**Extracted records:**
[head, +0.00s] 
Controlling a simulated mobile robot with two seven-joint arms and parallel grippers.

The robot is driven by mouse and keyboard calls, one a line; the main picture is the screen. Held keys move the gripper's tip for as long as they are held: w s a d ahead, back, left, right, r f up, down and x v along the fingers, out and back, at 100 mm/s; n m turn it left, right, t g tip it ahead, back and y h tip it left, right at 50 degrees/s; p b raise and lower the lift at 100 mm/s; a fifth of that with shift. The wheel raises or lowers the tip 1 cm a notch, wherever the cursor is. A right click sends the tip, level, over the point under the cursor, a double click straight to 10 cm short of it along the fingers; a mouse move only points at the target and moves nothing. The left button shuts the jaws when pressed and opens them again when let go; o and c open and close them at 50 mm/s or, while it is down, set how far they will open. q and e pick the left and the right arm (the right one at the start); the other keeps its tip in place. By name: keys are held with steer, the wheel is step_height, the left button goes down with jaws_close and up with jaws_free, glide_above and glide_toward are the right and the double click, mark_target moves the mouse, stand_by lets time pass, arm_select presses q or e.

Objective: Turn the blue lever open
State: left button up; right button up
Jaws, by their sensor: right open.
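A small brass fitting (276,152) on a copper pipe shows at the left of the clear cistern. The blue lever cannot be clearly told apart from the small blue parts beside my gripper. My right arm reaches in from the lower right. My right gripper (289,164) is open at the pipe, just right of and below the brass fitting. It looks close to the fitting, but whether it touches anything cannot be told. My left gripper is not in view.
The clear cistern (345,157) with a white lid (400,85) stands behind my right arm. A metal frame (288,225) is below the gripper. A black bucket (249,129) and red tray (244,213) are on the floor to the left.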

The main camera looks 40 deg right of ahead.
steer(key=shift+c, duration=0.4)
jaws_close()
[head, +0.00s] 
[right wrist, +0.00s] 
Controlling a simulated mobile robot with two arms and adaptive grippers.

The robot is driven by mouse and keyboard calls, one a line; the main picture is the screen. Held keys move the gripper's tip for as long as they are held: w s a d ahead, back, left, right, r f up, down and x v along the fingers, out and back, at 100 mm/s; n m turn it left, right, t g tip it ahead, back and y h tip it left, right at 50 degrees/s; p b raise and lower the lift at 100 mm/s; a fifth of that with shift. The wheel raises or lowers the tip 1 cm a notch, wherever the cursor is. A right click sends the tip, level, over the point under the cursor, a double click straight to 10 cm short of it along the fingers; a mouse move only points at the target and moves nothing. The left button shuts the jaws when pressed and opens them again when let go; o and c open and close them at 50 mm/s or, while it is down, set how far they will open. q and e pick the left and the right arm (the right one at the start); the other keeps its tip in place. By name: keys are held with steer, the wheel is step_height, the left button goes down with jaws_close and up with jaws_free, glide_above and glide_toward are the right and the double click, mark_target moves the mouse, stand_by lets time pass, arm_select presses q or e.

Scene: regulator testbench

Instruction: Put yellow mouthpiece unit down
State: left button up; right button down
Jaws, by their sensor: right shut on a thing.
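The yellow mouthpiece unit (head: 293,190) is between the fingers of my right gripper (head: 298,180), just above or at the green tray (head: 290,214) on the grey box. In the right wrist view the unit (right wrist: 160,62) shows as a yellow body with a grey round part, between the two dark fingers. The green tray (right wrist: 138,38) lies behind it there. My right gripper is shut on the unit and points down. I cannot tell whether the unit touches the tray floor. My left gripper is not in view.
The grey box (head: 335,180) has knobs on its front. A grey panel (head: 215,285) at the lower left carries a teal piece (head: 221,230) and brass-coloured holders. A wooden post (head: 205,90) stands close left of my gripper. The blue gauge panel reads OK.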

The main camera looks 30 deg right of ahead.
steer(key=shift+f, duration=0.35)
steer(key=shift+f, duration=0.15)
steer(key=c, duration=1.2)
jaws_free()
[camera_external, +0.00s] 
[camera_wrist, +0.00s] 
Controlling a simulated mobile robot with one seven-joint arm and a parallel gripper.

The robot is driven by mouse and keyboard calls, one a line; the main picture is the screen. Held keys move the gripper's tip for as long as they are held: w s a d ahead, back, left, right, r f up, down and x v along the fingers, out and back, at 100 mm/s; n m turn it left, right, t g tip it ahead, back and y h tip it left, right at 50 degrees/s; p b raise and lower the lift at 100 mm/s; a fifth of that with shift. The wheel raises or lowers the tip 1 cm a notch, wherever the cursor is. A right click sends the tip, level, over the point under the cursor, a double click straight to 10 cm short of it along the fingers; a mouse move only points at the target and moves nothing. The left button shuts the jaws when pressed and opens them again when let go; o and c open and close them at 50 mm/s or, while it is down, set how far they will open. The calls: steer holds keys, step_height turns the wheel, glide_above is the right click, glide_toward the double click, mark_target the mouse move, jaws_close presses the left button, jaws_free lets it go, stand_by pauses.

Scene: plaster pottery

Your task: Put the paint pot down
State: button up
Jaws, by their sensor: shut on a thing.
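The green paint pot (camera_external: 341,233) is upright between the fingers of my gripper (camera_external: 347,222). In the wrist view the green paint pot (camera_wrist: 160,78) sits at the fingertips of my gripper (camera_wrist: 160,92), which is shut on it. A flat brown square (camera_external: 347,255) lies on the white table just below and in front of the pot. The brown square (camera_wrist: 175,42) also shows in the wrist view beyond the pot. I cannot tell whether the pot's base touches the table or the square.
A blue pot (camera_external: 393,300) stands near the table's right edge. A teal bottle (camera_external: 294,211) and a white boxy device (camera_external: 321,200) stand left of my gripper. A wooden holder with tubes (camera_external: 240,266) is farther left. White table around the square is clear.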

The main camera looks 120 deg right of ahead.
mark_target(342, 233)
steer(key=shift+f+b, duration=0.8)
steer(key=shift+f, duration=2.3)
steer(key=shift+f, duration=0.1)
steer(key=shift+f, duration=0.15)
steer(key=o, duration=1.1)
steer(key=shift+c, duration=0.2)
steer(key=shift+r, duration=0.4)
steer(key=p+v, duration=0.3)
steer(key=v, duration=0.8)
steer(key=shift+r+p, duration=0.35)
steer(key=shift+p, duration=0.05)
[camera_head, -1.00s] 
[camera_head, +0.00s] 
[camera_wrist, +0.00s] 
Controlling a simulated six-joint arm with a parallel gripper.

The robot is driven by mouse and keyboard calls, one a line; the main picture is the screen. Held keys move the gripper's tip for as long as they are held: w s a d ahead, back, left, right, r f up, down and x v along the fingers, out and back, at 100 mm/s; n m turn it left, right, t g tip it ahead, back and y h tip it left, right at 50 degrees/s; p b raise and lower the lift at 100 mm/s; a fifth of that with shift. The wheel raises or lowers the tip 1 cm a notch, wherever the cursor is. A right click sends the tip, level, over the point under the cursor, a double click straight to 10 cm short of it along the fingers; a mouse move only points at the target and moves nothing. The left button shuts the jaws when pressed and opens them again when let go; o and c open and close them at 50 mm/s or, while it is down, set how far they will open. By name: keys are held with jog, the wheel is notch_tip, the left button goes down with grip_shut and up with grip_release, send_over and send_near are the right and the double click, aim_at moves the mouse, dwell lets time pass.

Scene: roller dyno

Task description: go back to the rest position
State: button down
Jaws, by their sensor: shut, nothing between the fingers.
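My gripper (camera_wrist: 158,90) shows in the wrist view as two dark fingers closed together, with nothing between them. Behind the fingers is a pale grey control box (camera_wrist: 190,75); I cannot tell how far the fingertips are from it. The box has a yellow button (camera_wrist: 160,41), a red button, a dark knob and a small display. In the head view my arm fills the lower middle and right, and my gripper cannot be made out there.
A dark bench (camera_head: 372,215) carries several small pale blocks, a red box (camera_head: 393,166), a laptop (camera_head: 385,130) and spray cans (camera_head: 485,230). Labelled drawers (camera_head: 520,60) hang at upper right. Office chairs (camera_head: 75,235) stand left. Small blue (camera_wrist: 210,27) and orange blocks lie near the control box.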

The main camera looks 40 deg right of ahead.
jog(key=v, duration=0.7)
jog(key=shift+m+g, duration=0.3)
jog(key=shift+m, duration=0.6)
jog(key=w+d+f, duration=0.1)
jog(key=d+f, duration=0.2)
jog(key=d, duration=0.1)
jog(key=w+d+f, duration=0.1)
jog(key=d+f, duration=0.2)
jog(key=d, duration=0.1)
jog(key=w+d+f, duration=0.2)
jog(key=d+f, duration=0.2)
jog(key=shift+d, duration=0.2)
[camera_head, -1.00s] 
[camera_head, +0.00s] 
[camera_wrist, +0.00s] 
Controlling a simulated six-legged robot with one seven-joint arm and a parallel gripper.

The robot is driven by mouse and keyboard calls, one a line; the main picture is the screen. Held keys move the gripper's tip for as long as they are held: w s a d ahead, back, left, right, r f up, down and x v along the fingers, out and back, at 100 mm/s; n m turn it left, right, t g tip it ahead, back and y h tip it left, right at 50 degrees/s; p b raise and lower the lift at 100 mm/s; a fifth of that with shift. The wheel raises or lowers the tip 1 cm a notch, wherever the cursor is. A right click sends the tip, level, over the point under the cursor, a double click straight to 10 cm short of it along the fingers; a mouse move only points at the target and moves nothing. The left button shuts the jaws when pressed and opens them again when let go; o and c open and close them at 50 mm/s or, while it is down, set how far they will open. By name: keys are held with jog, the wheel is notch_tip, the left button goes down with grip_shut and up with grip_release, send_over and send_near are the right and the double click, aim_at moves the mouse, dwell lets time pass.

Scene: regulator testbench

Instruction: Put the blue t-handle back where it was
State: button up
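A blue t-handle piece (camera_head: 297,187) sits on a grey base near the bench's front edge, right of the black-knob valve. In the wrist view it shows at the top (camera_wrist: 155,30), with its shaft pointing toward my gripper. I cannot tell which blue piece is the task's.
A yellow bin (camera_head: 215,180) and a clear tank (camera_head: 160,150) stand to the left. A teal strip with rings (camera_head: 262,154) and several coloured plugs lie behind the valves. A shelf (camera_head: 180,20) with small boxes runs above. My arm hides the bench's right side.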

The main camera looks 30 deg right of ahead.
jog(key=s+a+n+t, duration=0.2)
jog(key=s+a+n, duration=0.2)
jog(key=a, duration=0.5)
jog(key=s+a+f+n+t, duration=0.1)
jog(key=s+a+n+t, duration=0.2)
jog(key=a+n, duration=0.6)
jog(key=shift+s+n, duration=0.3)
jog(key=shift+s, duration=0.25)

**Exercise aim:**
Begin at the line containing "Controlling a simulated six-legged", end at the line containing "Instruction: Put the", and reproduce every line in that range exactly, both ends included.

**Solution below:**
Controlling a simulated six-legged robot with one seven-joint arm and a parallel gripper.

The robot is driven by mouse and keyboard calls, one a line; the main picture is the screen. Held keys move the gripper's tip for as long as they are held: w s a d ahead, back, left, right, r f up, down and x v along the fingers, out and back, at 100 mm/s; n m turn it left, right, t g tip it ahead, back and y h tip it left, right at 50 degrees/s; p b raise and lower the lift at 100 mm/s; a fifth of that with shift. The wheel raises or lowers the tip 1 cm a notch, wherever the cursor is. A right click sends the tip, level, over the point under the cursor, a double click straight to 10 cm short of it along the fingers; a mouse move only points at the target and moves nothing. The left button shuts the jaws when pressed and opens them again when let go; o and c open and close them at 50 mm/s or, while it is down, set how far they will open. By name: keys are held with jog, the wheel is notch_tip, the left button goes down with grip_shut and up with grip_release, send_over and send_near are the right and the double click, aim_at moves the mouse, dwell lets time pass.

Scene: regulator testbench

Instruction: Put the blue t-handle back where it was

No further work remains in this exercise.